Excerpted data →
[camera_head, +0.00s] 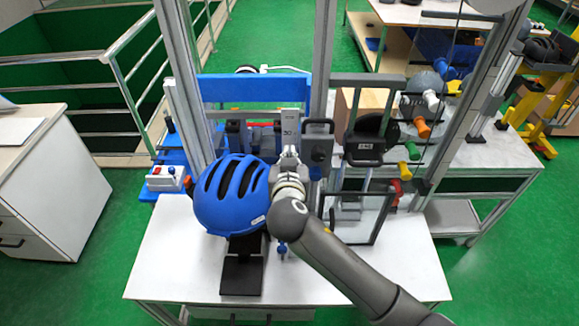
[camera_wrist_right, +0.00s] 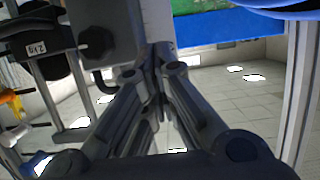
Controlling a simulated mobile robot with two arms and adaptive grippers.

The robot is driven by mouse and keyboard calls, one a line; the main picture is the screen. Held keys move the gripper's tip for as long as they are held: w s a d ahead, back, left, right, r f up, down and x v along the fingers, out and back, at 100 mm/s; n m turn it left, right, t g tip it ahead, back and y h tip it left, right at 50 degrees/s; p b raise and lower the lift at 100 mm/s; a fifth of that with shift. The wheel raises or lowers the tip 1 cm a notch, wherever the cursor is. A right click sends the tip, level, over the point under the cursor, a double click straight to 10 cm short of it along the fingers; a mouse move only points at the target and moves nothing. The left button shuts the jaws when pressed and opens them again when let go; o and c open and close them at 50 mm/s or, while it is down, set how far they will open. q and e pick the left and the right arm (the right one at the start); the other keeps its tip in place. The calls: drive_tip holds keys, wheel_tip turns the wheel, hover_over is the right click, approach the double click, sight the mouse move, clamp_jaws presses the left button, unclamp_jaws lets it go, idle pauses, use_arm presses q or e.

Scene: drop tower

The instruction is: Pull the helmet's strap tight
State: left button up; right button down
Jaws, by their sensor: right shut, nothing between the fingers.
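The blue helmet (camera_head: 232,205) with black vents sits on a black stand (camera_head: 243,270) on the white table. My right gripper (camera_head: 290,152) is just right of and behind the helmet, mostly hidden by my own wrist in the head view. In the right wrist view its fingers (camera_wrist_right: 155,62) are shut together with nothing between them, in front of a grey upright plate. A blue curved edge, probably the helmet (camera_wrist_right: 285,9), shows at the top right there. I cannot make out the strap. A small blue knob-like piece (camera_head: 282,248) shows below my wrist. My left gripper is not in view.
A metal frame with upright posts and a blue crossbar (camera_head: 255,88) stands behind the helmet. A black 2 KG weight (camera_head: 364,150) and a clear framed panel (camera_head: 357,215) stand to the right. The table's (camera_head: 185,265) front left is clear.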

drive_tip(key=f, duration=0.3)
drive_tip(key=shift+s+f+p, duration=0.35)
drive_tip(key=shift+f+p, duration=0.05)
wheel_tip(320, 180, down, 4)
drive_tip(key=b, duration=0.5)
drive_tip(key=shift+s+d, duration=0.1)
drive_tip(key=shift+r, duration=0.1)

...

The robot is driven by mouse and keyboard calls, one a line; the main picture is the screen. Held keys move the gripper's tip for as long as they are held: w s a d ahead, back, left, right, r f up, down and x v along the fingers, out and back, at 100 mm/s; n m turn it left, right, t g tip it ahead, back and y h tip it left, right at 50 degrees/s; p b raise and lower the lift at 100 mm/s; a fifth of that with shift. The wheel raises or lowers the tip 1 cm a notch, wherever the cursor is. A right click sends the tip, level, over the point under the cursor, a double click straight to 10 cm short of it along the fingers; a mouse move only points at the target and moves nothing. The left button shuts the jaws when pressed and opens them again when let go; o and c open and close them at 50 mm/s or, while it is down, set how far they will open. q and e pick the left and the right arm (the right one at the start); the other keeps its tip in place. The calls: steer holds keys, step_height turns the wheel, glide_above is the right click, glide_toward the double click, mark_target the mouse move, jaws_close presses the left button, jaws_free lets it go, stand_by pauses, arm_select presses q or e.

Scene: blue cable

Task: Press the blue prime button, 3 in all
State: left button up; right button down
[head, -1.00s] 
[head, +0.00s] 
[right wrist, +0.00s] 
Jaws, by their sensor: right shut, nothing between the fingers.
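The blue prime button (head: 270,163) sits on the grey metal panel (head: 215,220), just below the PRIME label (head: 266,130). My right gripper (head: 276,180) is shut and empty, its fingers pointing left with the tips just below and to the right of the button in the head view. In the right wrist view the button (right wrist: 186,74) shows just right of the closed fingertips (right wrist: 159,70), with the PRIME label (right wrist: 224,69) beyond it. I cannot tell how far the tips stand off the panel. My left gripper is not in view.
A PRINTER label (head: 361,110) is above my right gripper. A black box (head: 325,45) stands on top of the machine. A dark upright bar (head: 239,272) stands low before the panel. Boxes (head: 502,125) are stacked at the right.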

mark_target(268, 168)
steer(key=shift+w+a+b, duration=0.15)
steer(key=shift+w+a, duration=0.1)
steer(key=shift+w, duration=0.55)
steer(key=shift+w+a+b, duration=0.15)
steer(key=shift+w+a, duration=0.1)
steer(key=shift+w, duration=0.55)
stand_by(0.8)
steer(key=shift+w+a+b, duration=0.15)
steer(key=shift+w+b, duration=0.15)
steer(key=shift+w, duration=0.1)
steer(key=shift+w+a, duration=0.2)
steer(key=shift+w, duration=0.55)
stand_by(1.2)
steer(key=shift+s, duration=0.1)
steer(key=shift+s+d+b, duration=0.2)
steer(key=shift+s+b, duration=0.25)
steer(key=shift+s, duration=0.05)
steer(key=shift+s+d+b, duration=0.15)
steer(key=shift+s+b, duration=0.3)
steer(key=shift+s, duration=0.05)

...

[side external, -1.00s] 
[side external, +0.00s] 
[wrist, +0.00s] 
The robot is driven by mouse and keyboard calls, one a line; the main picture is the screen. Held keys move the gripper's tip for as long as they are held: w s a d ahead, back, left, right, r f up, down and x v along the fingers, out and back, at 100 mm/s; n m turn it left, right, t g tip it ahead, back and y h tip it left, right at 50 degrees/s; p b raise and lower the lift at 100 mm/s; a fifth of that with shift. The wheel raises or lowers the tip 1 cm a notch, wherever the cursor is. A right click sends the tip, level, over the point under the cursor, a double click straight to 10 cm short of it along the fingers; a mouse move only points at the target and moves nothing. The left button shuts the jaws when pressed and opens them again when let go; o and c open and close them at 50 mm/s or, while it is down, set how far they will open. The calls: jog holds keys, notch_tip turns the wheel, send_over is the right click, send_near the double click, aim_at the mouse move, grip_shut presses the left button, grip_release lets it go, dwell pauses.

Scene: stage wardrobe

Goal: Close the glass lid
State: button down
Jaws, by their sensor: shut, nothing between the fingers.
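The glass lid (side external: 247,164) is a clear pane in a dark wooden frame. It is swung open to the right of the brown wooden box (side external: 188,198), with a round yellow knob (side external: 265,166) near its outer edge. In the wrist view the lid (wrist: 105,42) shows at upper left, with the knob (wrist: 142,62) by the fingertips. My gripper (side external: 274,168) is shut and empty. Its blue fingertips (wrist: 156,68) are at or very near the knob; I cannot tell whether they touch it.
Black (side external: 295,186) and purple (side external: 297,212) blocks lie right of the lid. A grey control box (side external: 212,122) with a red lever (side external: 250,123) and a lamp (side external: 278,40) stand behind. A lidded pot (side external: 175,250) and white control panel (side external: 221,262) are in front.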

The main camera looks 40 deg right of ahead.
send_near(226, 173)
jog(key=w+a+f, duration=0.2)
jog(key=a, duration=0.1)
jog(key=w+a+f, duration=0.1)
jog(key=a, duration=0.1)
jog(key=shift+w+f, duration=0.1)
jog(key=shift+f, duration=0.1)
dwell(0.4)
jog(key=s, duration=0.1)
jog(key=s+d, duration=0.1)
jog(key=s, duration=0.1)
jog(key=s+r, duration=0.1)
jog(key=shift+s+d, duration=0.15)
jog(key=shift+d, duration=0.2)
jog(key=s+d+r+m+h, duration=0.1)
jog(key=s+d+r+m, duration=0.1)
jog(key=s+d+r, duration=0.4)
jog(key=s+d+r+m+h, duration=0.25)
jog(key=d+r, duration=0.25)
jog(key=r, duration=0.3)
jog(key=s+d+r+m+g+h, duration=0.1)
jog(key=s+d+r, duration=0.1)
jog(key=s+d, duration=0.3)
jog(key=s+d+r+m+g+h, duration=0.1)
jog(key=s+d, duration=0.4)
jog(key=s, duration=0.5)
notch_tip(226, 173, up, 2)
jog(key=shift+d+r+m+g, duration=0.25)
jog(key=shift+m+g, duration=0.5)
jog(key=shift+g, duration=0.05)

Aim → List all lines above in which the string "Scene" appears.

Completed task →
Scene: drop tower
Scene: blue cable
Scene: stage wardrobe

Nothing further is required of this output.